Nate Gillman, Yinghua Zhou, Zitian Tang, Evan Luo, Arjan Chakravarthy, Daksh Aggarwal, Michael Freeman, Charles Herrmann, Chen Sun

2026-01-12

Goal Force: Teaching Video Models To Accomplish Physics-Conditioned Goals

Summary

This paper introduces a new way to tell robots what to do, using the idea of 'forces' instead of just words or pictures. It's about making robots understand how the physical world works so they can plan actions more effectively.

What's the problem?

Currently, it's hard to give robots clear instructions. Telling them what you want with words is often too vague for physical tasks, and showing them a final picture doesn't help them figure out *how* to get there, especially if things are moving.
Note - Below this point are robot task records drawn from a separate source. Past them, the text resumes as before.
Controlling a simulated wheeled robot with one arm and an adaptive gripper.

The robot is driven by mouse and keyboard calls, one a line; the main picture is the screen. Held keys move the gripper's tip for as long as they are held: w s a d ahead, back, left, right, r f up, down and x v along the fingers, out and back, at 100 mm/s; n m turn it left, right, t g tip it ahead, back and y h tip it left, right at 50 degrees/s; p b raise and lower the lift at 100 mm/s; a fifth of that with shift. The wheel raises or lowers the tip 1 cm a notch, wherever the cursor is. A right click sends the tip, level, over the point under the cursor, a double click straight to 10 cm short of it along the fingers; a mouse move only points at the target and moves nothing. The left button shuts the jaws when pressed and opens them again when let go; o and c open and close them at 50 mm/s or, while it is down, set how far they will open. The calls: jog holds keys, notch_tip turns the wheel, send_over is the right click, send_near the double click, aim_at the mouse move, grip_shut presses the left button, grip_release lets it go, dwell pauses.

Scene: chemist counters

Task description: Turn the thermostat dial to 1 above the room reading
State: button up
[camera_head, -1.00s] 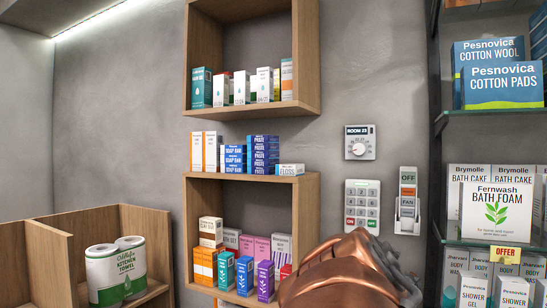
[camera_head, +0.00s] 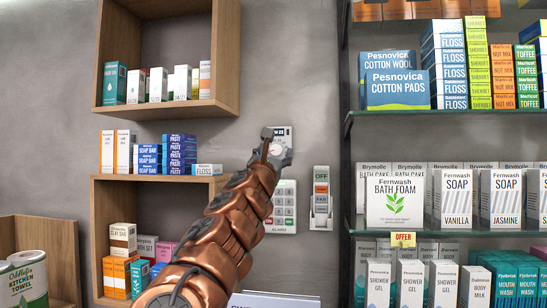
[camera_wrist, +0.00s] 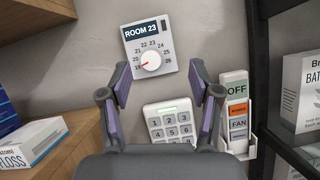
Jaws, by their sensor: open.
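The thermostat is a white wall panel (camera_wrist: 168,33) with a dark display reading ROOM 23, upright but slightly tilted in the wrist view. Its round white dial (camera_wrist: 151,60) has numbers from 19 to 26 around it. A small red mark on the dial points to the lower left, seemingly near 19. My gripper (camera_wrist: 158,76) is open and empty, its two fingers apart below and to either side of the dial. In the head view my gripper (camera_head: 272,146) covers part of the thermostat (camera_head: 284,133); the gap to the dial is hard to judge.
A white keypad (camera_wrist: 170,122) is on the wall just below the thermostat. A holder with OFF and FAN labels (camera_wrist: 236,110) is right of it. A wooden shelf (camera_head: 165,112) stands left, and glass shelves with boxes (camera_head: 440,107) stand right.

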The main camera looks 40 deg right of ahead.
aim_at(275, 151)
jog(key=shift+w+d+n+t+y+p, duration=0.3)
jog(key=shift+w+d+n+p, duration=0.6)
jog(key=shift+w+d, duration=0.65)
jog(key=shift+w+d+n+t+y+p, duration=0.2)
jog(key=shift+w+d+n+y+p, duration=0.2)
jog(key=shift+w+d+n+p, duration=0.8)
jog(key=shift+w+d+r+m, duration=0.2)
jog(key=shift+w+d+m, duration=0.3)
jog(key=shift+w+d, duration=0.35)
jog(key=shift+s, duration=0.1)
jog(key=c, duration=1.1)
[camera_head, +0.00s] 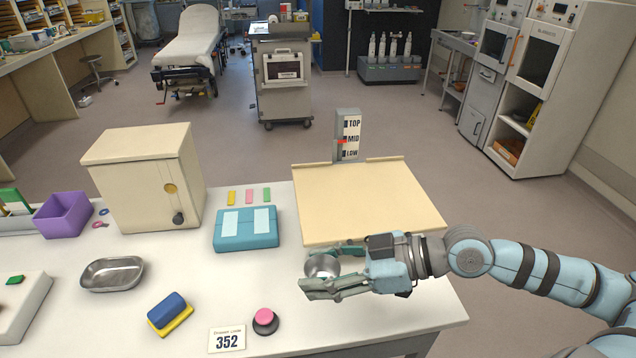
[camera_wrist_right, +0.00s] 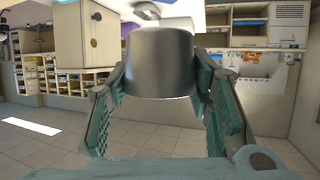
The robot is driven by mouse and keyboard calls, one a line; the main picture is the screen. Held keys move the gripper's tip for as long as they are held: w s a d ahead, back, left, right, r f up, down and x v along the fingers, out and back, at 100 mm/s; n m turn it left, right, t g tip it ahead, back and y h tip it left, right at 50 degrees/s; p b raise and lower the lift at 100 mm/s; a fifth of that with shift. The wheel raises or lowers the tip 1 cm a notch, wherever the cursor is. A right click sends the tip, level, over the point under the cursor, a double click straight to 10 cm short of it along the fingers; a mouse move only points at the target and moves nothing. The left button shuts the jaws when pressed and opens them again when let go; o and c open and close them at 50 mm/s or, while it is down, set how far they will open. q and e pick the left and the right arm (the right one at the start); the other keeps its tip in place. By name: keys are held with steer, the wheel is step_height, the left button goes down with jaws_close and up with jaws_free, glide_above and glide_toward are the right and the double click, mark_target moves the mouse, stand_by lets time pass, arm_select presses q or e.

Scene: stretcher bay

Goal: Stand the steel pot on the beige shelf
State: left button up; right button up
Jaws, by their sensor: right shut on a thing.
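The steel pot (camera_head: 321,267) is a small, round, shiny metal pot. My right gripper (camera_head: 330,275) is shut on it, with a finger on either side. In the right wrist view the pot (camera_wrist_right: 160,62) fills the space between the two fingertips of the right gripper (camera_wrist_right: 160,85). The beige shelf (camera_head: 370,200) is a flat board at the back right of the white table, with a level sign (camera_head: 350,140) behind it. The pot is near the shelf's front left corner, on the viewer's side. I cannot tell its height above the table. My left gripper is not in view.
A cream cabinet (camera_head: 140,185), a teal box (camera_head: 247,229), a metal tray (camera_head: 112,273), a purple bin (camera_head: 63,215), a blue and yellow block (camera_head: 168,312), a pink button (camera_head: 264,318) and a number card (camera_head: 227,340) are on the table (camera_head: 200,275). The shelf's top looks clear.

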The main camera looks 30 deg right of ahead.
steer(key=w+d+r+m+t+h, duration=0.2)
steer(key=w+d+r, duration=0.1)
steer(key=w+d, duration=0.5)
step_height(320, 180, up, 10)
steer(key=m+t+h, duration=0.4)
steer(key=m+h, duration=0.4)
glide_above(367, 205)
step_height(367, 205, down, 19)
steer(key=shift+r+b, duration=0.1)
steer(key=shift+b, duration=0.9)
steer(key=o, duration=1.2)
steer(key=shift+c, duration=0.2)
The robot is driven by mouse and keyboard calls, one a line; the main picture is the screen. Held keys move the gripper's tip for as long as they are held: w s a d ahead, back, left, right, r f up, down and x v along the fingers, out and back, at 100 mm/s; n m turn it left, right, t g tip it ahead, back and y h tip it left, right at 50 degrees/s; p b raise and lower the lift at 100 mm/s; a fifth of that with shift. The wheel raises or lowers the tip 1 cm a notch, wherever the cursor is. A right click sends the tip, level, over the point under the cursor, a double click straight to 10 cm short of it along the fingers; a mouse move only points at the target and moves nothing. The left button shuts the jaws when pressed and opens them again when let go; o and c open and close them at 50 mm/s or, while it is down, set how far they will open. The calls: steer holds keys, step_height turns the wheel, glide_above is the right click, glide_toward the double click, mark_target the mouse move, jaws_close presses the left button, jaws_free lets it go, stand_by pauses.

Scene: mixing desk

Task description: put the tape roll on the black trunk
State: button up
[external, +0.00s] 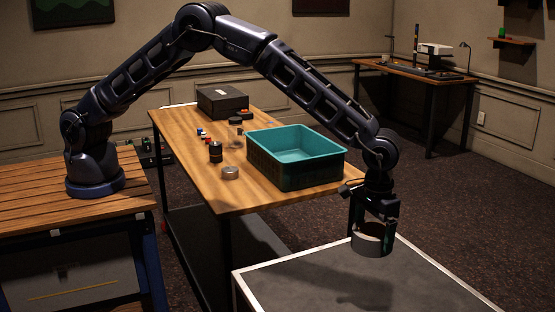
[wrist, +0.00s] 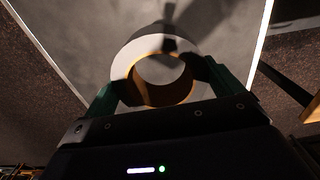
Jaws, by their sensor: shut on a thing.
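The tape roll (external: 370,245) is a pale grey ring; its brown inner wall shows in the wrist view (wrist: 127,58). My gripper (external: 373,228) points down and is shut on the roll, with one green-tinted finger on each side. The black trunk (external: 300,281) is at the lower right of the external view, with a flat dark top and pale metal edging. Its top also fills the background of the wrist view (wrist: 95,35). The roll is over the trunk's far part and appears held above it, with a shadow on the lid.
A wooden table (external: 185,150) stands behind the trunk. It carries a teal crate (external: 262,160), a dark case (external: 222,103), a dark can (external: 215,151), a small silver tin (external: 231,173) and small coloured items. The visible trunk top is clear.

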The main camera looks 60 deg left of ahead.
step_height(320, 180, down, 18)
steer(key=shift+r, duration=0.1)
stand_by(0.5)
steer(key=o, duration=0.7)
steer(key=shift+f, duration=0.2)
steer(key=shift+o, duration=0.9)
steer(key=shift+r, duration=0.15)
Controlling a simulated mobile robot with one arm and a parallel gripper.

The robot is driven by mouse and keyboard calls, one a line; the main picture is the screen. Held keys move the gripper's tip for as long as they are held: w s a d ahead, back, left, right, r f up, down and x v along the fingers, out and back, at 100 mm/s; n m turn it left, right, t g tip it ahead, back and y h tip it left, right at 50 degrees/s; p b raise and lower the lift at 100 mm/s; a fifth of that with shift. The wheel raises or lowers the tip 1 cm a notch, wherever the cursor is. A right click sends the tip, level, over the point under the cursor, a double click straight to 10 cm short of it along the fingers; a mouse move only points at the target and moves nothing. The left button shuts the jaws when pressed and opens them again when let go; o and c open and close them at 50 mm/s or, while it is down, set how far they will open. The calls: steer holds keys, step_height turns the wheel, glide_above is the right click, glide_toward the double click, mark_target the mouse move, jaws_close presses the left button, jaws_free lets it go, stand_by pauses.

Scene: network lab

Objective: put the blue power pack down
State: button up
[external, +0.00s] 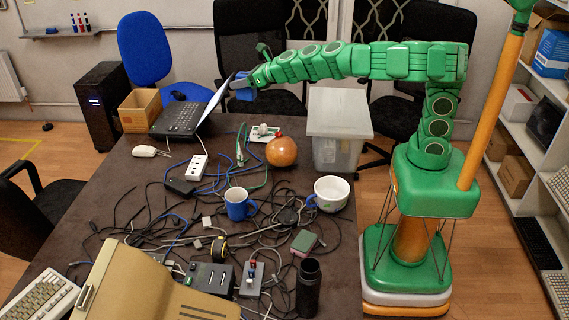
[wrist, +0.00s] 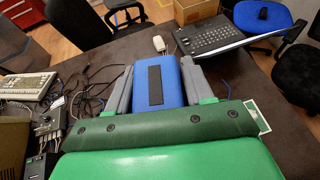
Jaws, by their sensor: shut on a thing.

Existing methods struggle with the complexities of real-world physics and dynamic situations.

What's the solution?

The researchers developed a system called 'Goal Force'. Instead of telling a robot the end goal directly, you specify the forces that should be applied and how things should move along the way. They trained a video generation model using simple physics simulations – things like collisions and falling objects – to learn how forces affect objects over time. Surprisingly, this model then worked well on much more complicated, real-world tasks like using tools and setting up chain reactions.

Why it matters?

This is important because it allows robots to plan actions based on a better understanding of physics. Instead of needing a separate physics engine to figure out if a plan will work, the robot's 'brain' (the video generation model) learns to simulate physics itself. This means robots can plan more accurately and reliably, and it opens the door to more complex and adaptable robotic systems.

Abstract

Recent advancements in video generation have enabled the development of ``world models'' capable of simulating potential futures for robotics and planning. However, specifying precise goals for these models remains a challenge; text instructions are often too abstract to capture physical nuances, while target images are frequently infeasible to specify for dynamic tasks. To address this, we introduce Goal Force, a novel framework that allows users to define goals via explicit force vectors and intermediate dynamics, mirroring how humans conceptualize physical tasks. We train a video generation model on a curated dataset of synthetic causal primitives-such as elastic collisions and falling dominos-teaching it to propagate forces through time and space. Despite being trained on simple physics data, our model exhibits remarkable zero-shot generalization to complex, real-world scenarios, including tool manipulation and multi-object causal chains. Our results suggest that by grounding video generation in fundamental physical interactions, models can emerge as implicit neural physics simulators, enabling precise, physics-aware planning without reliance on external engines. We release all datasets, code, model weights, and interactive video demos at our project page.